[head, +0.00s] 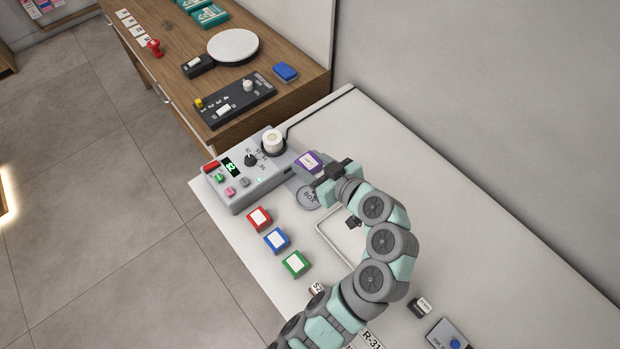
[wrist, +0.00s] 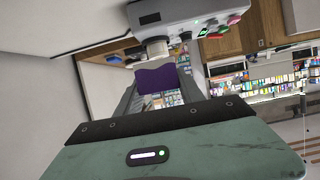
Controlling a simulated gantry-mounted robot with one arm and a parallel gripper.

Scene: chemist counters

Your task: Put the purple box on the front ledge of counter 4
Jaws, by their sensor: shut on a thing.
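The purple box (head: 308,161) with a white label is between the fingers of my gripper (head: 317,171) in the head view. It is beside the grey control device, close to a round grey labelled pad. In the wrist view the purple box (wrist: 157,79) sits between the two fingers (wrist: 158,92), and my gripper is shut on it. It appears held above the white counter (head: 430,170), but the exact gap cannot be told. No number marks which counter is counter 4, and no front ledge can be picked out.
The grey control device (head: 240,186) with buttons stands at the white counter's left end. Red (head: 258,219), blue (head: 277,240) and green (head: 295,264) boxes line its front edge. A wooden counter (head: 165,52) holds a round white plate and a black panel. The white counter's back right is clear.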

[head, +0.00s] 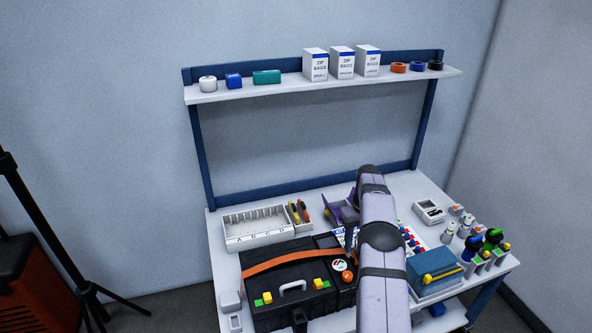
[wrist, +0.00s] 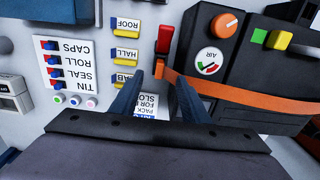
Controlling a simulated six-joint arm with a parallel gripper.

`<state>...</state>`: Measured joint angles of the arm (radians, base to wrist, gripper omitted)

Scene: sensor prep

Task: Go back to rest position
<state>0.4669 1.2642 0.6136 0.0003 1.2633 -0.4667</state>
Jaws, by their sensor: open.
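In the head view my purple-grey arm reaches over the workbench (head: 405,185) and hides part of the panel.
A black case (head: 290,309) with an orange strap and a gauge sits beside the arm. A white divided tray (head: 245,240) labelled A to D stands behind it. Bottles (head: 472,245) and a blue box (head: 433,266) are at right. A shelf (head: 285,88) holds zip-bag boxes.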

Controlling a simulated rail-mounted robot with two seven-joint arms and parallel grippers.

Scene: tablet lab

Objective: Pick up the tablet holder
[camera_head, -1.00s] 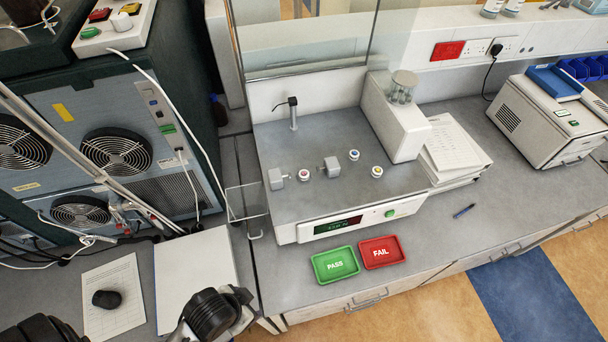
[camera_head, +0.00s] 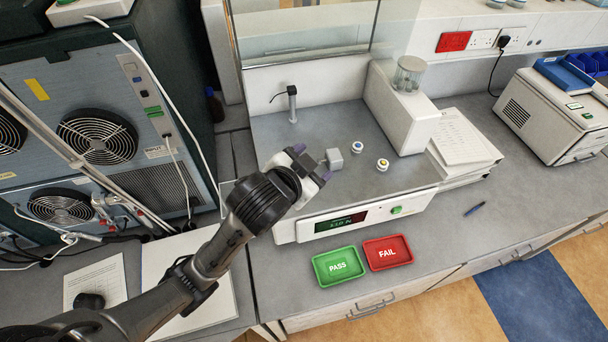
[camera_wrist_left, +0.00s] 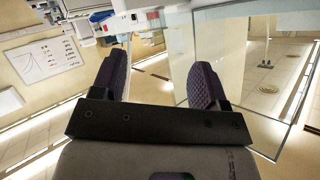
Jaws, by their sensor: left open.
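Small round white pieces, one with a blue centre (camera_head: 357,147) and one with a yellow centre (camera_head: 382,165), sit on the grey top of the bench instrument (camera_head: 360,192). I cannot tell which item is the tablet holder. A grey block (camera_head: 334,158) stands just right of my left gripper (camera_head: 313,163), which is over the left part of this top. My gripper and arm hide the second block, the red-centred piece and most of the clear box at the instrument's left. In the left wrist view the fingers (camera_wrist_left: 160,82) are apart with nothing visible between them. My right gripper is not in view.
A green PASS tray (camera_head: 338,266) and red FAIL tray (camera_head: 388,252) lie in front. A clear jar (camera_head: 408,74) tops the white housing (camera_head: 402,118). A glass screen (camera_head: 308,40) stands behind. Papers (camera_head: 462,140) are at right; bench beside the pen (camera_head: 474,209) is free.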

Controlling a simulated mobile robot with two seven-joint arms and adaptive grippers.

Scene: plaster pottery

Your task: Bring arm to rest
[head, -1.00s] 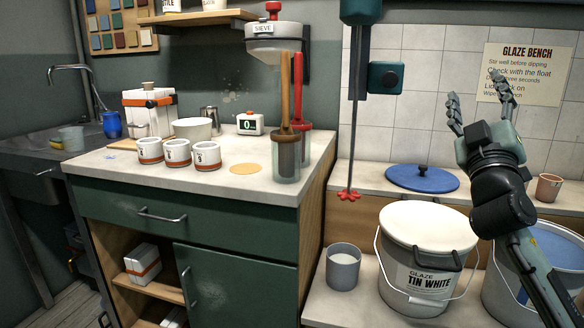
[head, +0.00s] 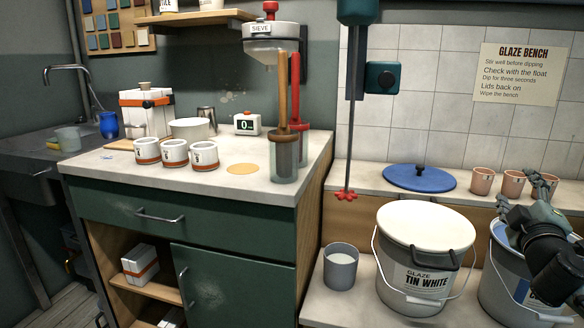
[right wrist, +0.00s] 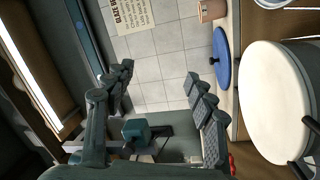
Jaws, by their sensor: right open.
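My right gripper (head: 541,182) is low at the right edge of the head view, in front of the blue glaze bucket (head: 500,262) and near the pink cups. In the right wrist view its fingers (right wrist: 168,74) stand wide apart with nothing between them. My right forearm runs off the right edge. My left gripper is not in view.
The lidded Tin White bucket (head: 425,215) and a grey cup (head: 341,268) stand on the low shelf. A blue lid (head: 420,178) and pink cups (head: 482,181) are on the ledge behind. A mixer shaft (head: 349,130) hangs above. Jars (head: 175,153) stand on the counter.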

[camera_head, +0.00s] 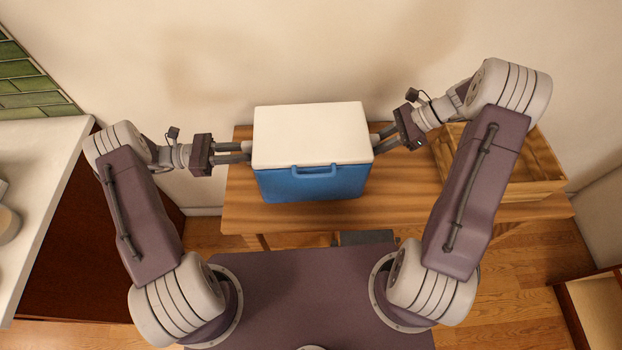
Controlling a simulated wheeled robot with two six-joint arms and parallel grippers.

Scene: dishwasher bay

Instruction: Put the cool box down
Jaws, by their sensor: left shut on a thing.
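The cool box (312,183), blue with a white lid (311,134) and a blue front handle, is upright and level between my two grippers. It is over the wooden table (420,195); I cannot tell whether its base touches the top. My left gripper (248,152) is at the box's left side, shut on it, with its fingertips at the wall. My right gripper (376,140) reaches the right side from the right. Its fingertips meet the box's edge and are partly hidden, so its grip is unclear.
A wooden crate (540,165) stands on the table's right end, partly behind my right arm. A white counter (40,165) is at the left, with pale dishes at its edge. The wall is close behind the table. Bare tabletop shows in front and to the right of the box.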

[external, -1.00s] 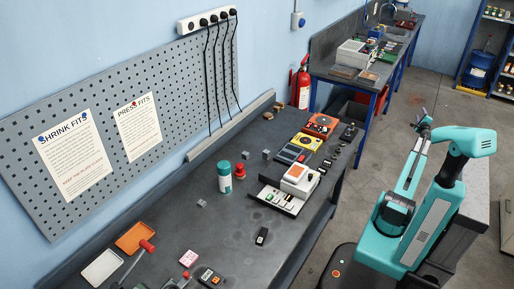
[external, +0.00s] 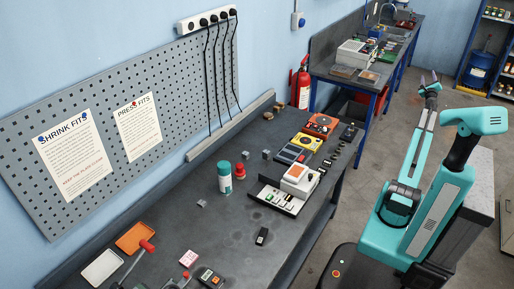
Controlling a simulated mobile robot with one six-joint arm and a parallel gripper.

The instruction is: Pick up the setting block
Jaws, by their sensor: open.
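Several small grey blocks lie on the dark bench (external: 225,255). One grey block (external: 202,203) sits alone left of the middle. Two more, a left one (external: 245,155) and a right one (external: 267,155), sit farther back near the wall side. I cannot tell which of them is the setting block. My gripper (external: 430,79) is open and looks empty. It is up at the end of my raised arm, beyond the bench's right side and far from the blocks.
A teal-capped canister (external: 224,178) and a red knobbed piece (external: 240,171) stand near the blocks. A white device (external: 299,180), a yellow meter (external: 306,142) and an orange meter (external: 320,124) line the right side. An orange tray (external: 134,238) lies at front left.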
^^^^^^^^
Begin at the first line of the data above and repeat each line exactly, stopping after the line containing "Your task: Put". Omit the pictures.

[head, +0.00s] 
[wrist, +0.00s] 
Controlling a simulated gantry-mounted robot with one arm and a parallel gripper.

Scene: chemist counters

Your task: Put the purple box on the front ledge of counter 4

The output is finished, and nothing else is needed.